Me acaba de llegar un correo de B, en el que se despide de mí por este año, me envía los buenos deseos navideños de rigor, se autoabsuelve de su proceder en cuanto al final de nuestra relación y me saca una lágrima. Por supuesto, todo dicho con esa pasión que lo caracteriza, con su hermoso dominio de las palabras y sus conexiones. Me deja mil preguntas rondándome en la mente y otro tanto de dudas en el corazón.
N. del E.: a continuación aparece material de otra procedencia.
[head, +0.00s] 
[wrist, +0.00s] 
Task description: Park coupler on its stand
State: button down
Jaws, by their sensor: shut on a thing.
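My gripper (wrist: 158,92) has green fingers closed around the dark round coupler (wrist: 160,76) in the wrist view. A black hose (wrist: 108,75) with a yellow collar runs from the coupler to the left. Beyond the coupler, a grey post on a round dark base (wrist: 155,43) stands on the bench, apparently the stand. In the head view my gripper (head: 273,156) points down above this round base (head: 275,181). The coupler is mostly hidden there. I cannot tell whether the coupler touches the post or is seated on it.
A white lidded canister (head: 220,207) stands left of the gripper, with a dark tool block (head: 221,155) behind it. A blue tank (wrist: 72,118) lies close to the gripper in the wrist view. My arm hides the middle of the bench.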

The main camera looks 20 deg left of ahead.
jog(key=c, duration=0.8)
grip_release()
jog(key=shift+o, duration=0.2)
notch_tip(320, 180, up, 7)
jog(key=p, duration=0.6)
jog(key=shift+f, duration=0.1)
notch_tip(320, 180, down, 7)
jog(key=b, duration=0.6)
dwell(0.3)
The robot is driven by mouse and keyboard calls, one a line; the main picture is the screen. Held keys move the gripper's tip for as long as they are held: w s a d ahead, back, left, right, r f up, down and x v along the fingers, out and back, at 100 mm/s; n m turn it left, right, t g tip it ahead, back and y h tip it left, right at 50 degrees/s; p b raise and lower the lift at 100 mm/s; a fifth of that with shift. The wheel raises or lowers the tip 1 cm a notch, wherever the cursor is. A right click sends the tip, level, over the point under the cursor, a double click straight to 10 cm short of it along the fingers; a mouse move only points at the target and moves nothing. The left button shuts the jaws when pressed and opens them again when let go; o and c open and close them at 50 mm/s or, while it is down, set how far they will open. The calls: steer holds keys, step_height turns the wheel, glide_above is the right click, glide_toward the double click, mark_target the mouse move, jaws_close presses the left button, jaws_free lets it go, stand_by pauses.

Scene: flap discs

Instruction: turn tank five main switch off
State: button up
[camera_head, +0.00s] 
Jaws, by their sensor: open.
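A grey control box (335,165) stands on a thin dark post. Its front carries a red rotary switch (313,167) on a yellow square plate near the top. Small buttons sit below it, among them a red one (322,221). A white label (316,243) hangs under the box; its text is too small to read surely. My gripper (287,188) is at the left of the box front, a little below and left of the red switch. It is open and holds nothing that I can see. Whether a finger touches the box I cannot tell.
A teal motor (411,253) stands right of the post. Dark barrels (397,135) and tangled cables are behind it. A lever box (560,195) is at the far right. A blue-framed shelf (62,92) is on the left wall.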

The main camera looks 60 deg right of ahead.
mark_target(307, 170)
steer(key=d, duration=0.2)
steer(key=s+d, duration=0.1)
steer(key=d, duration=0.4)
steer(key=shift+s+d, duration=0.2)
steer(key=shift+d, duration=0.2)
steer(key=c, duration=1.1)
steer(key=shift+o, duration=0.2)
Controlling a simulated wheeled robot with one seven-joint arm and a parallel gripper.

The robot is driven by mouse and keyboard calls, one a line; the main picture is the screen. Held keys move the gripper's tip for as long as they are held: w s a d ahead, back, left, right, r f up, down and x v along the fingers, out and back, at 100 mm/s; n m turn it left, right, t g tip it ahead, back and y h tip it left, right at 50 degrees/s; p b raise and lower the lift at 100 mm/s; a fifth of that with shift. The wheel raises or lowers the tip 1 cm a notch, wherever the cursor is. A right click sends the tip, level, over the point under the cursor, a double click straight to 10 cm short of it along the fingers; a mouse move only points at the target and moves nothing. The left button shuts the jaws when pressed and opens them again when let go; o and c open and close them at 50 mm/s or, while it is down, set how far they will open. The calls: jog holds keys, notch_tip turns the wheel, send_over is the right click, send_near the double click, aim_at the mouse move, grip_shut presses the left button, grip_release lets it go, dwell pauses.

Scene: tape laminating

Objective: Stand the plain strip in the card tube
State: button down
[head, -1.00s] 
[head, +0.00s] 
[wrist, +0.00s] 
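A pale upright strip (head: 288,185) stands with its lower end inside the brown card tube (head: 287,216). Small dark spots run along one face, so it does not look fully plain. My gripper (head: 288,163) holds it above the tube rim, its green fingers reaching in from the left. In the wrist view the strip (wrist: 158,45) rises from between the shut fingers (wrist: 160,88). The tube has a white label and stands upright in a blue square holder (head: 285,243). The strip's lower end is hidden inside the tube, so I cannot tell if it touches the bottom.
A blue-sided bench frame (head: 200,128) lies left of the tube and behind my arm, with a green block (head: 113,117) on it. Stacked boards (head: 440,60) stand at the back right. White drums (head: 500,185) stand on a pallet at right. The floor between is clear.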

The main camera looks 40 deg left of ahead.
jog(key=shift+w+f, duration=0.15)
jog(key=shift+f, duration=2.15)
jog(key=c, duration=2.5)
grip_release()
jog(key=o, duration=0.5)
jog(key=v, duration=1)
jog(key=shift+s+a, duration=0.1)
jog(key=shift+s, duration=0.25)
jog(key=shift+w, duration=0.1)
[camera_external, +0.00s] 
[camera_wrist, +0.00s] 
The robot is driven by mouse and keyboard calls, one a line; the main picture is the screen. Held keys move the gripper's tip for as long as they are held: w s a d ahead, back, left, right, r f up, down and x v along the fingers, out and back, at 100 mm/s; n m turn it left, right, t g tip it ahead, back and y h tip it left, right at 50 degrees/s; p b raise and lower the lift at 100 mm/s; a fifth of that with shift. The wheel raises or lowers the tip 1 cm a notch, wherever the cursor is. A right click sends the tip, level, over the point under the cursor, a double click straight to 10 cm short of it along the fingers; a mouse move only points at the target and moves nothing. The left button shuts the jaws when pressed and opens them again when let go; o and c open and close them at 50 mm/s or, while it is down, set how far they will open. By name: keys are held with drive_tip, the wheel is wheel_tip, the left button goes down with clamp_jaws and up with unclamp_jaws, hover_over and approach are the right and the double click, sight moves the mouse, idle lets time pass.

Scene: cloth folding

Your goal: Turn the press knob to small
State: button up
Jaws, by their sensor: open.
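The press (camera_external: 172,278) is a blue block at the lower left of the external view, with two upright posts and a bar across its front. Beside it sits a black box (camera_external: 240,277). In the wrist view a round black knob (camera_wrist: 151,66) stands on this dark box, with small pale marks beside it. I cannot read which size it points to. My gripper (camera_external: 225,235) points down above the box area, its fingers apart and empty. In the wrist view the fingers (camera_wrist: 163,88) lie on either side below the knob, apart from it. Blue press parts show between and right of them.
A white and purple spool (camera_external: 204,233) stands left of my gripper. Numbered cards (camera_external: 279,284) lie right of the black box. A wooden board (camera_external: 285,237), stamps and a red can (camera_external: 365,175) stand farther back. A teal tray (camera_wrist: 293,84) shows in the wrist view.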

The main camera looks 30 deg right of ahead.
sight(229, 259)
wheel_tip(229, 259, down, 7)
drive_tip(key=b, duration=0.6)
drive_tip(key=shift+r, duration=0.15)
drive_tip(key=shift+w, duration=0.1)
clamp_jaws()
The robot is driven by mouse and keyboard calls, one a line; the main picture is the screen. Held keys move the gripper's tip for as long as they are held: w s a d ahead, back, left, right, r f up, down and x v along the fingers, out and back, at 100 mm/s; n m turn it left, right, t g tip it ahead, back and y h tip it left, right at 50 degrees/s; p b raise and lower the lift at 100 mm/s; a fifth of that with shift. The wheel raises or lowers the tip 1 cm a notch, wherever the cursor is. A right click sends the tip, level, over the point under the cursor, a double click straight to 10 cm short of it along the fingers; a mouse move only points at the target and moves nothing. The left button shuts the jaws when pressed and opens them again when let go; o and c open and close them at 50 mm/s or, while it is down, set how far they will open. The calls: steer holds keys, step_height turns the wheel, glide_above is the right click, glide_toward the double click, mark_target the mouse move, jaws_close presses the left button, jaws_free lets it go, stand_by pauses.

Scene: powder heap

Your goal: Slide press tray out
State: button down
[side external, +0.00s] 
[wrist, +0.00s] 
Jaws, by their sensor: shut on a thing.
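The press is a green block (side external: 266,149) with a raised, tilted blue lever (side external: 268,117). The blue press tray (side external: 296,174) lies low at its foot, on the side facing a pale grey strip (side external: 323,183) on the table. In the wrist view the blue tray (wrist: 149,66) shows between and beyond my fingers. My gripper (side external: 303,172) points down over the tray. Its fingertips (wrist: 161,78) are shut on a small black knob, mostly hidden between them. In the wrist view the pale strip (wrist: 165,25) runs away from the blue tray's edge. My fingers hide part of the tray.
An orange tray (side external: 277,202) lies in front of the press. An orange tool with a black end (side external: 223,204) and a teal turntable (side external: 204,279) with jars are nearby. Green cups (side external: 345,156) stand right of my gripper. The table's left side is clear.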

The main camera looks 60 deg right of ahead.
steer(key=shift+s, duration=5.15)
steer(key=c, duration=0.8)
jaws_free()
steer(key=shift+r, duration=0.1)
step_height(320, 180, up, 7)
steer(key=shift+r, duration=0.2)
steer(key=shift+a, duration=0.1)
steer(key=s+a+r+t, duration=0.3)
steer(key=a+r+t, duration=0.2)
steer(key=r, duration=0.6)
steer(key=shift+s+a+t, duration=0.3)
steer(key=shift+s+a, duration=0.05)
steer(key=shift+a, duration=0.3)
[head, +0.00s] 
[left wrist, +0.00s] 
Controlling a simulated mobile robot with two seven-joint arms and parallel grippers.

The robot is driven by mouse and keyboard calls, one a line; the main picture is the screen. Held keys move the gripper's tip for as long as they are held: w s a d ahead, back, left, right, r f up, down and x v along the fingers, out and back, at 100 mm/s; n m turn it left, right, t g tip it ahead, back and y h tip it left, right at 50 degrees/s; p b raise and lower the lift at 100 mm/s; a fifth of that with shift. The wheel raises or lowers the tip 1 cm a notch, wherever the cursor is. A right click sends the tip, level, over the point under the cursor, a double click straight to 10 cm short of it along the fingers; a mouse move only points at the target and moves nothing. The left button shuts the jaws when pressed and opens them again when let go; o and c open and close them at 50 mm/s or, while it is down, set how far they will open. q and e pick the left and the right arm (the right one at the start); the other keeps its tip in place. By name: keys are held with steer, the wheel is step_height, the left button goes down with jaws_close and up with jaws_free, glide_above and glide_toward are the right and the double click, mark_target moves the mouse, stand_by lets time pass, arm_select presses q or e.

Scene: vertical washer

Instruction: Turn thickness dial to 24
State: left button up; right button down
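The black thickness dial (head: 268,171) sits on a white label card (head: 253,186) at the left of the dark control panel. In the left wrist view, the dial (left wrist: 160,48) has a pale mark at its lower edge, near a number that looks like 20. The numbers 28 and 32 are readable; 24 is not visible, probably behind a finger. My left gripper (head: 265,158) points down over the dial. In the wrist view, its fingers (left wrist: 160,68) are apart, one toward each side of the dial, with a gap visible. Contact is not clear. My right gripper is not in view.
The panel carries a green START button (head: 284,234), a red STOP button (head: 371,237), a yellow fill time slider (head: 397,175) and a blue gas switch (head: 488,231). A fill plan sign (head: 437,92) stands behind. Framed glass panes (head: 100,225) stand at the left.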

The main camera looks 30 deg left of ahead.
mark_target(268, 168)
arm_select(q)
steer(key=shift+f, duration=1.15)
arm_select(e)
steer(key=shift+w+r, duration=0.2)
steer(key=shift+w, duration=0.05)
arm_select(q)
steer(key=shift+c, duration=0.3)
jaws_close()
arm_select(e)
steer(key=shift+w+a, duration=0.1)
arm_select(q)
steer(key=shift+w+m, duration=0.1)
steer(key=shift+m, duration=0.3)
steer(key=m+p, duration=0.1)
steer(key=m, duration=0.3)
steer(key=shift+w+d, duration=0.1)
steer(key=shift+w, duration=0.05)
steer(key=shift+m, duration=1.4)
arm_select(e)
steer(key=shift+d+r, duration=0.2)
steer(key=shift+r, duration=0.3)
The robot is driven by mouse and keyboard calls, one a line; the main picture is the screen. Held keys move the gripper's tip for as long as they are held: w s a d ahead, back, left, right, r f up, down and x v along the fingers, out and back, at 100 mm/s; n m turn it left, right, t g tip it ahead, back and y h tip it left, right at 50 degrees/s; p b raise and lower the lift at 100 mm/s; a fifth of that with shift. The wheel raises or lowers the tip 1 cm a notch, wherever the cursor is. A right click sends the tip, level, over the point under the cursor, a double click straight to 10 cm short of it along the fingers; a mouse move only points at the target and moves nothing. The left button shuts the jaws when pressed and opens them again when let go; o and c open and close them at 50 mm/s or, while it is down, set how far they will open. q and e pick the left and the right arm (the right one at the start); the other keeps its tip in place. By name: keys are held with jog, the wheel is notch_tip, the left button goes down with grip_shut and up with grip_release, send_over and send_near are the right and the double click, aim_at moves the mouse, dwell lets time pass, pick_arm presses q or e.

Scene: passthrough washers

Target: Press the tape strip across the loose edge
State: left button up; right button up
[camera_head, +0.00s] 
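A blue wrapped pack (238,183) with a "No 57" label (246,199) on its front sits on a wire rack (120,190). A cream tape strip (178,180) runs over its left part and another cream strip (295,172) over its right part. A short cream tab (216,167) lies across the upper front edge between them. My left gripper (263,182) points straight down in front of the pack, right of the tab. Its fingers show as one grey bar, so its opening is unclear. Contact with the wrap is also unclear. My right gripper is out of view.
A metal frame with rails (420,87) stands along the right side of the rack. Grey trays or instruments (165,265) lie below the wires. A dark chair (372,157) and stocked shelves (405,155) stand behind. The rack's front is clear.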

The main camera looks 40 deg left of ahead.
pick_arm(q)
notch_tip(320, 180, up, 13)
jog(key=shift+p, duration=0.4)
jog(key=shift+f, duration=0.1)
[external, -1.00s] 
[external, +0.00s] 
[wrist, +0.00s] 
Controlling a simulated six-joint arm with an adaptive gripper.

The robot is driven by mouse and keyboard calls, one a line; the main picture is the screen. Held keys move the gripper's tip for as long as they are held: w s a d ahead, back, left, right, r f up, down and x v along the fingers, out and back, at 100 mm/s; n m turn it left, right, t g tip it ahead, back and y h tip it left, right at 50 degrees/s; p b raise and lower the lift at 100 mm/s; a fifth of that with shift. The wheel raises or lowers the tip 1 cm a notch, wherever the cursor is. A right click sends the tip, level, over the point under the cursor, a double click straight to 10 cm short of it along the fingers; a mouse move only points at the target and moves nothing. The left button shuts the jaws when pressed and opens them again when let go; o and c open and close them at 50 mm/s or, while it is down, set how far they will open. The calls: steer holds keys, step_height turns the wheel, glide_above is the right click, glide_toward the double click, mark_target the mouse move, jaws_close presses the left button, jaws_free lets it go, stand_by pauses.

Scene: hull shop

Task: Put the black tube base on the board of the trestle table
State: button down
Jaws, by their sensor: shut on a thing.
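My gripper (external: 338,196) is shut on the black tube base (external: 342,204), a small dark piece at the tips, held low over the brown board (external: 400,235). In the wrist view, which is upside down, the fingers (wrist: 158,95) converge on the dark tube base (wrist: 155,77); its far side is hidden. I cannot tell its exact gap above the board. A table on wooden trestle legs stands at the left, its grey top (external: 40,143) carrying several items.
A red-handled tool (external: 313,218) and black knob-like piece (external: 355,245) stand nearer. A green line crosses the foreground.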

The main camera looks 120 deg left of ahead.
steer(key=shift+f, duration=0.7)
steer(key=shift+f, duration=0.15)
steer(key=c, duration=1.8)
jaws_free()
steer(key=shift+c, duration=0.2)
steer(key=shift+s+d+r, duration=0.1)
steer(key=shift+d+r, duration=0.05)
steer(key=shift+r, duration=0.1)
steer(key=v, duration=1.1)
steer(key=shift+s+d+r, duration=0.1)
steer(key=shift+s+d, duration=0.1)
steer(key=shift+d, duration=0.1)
¿Será cierta la paradoja que me acaba de asaltar de que la persona con la que tenés más compatibilidad en la vida resulta siendo la más incompatible para una relación de pareja? ¿Me engañaré al creer que B es el tipo con el que hubiera podido armarme una vida tan plena y tan rica, tan satisfactoria y tan estimulante, que por fin hubiera dejado de debatirme entre la entrega absoluta a una persona y el deseo por momentos incontenible de explorar otros cuerpos y otros sudores? ¿Será verdadera la sospecha de que desde la ruptura yo sigo, muy en el fondo, asumiendo emocionalmente que la separación es temporal, provocada por la distancia, y que con mi retorno se reanudará nuestra relación, a pesar de que es claro que no es ni será así? ¿Hay cimientos suficientes como para que la ilusión de J se me contagie y me mueva a lanzarme sin la falta de credibilidad que ahora me embarga?
Por lo pronto, me siento en una banca al lado del andén y espero el metro, el que nunca falla, el que me lleva a mi refugio, el que me hace separarme y alejarme de esos cuerpos sin espíritu que deambulan por la ciudad nocturna. Me encanta percibir su aproximación, su cercanía. Una energía extraña inunda el pequeño pasillo en el que lo espero. Su llegada simboliza la esperanza de que se puede huir, de que uno puede redirigir el rumbo, de que siempre se puede buscar otro destino. Me encanta el sonido de los rieles en la madrugada. Me tranquiliza. Me hace dejar de recordar.